- **WHAT YOU HAVE TO DO**
Return the lines below that carry the word "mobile".

- **SUPPLIED DATA**
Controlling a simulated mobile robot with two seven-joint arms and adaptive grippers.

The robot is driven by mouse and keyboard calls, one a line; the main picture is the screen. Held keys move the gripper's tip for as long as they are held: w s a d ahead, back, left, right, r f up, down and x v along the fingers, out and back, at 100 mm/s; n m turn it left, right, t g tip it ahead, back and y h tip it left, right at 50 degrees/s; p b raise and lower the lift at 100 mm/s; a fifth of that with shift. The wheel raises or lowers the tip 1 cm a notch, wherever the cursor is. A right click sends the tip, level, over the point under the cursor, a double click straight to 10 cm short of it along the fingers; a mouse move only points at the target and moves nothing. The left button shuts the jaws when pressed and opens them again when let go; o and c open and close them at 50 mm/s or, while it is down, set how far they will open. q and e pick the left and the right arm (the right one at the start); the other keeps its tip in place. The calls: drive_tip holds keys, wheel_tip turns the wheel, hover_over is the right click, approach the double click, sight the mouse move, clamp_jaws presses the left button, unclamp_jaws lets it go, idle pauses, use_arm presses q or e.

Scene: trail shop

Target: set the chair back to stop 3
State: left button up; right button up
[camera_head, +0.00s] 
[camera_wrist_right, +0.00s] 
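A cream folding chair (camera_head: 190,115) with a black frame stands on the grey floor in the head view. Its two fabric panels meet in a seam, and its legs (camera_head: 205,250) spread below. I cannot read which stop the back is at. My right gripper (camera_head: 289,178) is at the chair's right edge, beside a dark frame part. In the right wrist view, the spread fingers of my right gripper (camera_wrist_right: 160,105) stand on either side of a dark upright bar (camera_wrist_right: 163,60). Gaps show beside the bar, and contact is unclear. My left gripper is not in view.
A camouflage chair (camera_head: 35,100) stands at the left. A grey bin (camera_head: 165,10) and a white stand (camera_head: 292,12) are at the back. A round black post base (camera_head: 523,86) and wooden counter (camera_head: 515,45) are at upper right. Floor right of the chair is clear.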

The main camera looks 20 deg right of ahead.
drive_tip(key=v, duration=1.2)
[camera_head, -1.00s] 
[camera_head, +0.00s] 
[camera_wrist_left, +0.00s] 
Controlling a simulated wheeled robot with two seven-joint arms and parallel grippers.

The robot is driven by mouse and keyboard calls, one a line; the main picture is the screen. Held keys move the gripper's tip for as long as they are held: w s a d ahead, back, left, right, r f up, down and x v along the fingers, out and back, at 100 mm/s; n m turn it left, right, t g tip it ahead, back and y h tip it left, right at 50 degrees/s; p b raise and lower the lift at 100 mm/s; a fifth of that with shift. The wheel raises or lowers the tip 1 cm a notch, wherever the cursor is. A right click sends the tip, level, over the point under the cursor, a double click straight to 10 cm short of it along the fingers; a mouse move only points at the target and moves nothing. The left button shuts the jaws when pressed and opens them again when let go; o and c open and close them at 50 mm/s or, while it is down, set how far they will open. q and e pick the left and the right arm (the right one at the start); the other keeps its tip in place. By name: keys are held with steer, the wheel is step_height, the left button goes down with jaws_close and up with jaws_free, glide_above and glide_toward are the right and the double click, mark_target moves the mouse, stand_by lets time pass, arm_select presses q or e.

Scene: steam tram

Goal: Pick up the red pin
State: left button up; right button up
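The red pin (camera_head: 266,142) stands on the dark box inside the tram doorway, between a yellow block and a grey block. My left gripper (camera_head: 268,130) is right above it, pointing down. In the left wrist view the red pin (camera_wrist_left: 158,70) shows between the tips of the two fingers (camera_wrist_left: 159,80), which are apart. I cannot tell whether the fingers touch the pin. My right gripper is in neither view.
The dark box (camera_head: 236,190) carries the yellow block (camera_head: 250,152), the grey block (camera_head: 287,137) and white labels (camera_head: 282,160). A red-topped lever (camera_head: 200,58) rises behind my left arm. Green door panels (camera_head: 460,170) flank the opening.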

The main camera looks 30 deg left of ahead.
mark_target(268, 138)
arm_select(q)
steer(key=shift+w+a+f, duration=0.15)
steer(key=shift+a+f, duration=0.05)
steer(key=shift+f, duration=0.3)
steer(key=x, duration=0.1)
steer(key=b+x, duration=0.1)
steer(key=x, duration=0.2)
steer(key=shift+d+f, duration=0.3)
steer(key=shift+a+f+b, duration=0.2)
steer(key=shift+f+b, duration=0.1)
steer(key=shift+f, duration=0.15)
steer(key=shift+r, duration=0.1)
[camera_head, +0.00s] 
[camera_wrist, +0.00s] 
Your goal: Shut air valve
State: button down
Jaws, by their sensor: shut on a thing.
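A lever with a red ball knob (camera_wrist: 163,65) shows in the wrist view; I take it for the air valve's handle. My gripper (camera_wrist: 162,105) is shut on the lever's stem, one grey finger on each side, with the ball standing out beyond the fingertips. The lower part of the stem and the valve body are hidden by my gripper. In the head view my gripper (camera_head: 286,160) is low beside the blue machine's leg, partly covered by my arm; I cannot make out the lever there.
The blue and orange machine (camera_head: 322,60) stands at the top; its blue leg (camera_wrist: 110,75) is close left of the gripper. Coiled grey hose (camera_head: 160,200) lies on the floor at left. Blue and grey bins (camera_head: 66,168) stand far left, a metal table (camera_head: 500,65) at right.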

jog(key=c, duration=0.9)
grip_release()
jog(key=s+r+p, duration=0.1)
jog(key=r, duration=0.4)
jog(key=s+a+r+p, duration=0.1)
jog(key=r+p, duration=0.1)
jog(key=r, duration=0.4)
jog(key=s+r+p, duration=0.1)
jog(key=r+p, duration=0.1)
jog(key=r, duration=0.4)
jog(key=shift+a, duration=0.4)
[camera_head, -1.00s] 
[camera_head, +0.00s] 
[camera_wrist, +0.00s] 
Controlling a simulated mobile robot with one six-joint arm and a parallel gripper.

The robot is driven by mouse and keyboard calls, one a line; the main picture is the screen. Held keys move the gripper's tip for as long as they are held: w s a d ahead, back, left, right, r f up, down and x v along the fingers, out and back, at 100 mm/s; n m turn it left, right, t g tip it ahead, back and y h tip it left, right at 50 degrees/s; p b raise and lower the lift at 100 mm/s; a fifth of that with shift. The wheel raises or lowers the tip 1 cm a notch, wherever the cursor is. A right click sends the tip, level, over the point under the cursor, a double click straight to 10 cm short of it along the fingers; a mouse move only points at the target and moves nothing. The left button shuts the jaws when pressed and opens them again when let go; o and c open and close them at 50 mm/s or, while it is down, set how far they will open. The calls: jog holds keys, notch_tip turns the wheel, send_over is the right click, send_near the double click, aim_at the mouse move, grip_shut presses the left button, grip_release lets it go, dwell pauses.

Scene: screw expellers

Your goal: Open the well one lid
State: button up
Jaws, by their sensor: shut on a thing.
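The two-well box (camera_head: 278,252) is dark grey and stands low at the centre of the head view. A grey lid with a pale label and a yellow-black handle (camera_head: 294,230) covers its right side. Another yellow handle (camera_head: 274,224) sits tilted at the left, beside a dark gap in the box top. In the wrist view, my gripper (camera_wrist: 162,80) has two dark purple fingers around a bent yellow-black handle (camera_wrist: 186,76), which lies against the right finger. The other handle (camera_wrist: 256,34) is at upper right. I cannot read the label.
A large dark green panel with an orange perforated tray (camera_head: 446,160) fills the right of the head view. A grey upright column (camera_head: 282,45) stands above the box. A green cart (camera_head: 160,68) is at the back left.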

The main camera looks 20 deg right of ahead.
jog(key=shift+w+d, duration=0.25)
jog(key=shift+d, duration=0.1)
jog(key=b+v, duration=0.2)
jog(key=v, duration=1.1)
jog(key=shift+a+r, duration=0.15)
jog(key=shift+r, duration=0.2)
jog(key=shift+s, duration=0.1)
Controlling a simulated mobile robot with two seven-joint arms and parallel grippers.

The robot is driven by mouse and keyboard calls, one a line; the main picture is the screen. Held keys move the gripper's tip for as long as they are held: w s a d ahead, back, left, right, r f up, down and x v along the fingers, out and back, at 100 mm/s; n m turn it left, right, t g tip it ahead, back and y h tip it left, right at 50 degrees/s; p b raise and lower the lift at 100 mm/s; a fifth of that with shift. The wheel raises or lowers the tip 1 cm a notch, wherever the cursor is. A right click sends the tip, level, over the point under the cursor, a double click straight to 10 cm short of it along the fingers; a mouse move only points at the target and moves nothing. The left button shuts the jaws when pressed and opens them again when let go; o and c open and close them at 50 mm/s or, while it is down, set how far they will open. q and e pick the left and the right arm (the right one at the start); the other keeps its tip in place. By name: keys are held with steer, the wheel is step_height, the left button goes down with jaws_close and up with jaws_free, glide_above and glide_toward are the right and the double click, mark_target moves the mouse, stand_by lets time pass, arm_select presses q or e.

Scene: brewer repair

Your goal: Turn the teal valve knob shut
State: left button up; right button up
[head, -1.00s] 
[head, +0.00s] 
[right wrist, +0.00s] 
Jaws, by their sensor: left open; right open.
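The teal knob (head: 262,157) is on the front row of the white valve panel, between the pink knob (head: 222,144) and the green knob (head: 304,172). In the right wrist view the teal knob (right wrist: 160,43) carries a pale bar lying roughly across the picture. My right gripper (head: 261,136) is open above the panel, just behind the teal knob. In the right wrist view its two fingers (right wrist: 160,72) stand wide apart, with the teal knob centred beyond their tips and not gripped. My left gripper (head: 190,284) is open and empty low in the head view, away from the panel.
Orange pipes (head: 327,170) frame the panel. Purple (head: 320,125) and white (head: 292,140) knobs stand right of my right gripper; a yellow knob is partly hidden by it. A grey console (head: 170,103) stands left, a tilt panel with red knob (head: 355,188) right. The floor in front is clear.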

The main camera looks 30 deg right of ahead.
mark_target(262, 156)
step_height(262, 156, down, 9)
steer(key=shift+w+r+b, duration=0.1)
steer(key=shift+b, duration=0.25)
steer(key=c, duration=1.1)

- **OUTPUT OF THE EXERCISE**
Controlling a simulated mobile robot with two seven-joint arms and adaptive grippers.
Controlling a simulated mobile robot with one six-joint arm and a parallel gripper.
Controlling a simulated mobile robot with two seven-joint arms and parallel grippers.

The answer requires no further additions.